Copy down every line where the string "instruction" shows up.

# start of Task inputs

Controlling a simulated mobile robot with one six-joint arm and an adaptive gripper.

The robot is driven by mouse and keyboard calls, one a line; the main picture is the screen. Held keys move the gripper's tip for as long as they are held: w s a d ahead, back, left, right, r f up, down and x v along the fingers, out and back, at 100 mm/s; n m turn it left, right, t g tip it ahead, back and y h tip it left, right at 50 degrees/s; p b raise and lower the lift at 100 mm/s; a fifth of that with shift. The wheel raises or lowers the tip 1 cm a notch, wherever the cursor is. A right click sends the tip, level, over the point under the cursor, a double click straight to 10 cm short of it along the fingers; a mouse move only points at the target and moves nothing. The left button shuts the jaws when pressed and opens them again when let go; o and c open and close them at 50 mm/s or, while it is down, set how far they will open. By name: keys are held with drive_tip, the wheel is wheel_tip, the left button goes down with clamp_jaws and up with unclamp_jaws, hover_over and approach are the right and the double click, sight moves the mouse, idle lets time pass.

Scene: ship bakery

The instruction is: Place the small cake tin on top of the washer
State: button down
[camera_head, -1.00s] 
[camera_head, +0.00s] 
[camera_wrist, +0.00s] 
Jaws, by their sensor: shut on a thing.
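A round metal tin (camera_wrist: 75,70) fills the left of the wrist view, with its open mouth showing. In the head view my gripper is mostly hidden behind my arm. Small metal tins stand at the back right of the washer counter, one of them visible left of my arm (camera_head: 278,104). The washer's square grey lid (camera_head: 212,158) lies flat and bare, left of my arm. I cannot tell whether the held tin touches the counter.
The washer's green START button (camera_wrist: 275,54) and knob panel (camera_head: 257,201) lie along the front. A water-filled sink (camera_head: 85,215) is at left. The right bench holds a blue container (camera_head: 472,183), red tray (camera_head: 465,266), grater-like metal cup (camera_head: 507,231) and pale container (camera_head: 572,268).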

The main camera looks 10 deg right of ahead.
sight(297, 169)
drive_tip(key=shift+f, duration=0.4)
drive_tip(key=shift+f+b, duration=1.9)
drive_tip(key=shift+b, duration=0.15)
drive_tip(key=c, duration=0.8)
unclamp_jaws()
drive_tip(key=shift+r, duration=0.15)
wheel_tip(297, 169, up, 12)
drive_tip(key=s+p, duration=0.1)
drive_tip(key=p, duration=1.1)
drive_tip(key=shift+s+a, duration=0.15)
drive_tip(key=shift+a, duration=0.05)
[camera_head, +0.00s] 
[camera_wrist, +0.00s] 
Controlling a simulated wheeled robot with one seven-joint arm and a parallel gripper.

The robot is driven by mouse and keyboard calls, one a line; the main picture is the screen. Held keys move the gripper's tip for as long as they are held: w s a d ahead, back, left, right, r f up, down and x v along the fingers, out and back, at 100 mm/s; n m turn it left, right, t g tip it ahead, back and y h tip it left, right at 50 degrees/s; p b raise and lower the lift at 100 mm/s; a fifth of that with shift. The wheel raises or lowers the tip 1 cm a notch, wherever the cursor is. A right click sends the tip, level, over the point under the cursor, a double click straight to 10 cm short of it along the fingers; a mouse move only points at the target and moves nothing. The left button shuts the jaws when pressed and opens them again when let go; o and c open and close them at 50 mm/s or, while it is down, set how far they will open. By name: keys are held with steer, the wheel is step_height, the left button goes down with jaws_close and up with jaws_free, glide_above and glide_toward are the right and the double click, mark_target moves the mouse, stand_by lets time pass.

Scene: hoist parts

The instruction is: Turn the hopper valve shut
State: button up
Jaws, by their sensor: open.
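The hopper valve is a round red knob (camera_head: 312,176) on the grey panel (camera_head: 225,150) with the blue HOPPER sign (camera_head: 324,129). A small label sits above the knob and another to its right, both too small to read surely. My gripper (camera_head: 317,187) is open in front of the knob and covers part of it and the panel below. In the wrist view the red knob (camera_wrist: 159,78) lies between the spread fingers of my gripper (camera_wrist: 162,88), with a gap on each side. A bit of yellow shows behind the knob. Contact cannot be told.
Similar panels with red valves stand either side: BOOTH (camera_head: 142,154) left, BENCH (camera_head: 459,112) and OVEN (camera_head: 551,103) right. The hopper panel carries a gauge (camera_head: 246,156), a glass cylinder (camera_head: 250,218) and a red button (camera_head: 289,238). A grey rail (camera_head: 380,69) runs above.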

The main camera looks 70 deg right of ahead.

# end of Task inputs

● **Response**:
The instruction is: Place the small cake tin on top of the washer
The instruction is: Turn the hopper valve shut

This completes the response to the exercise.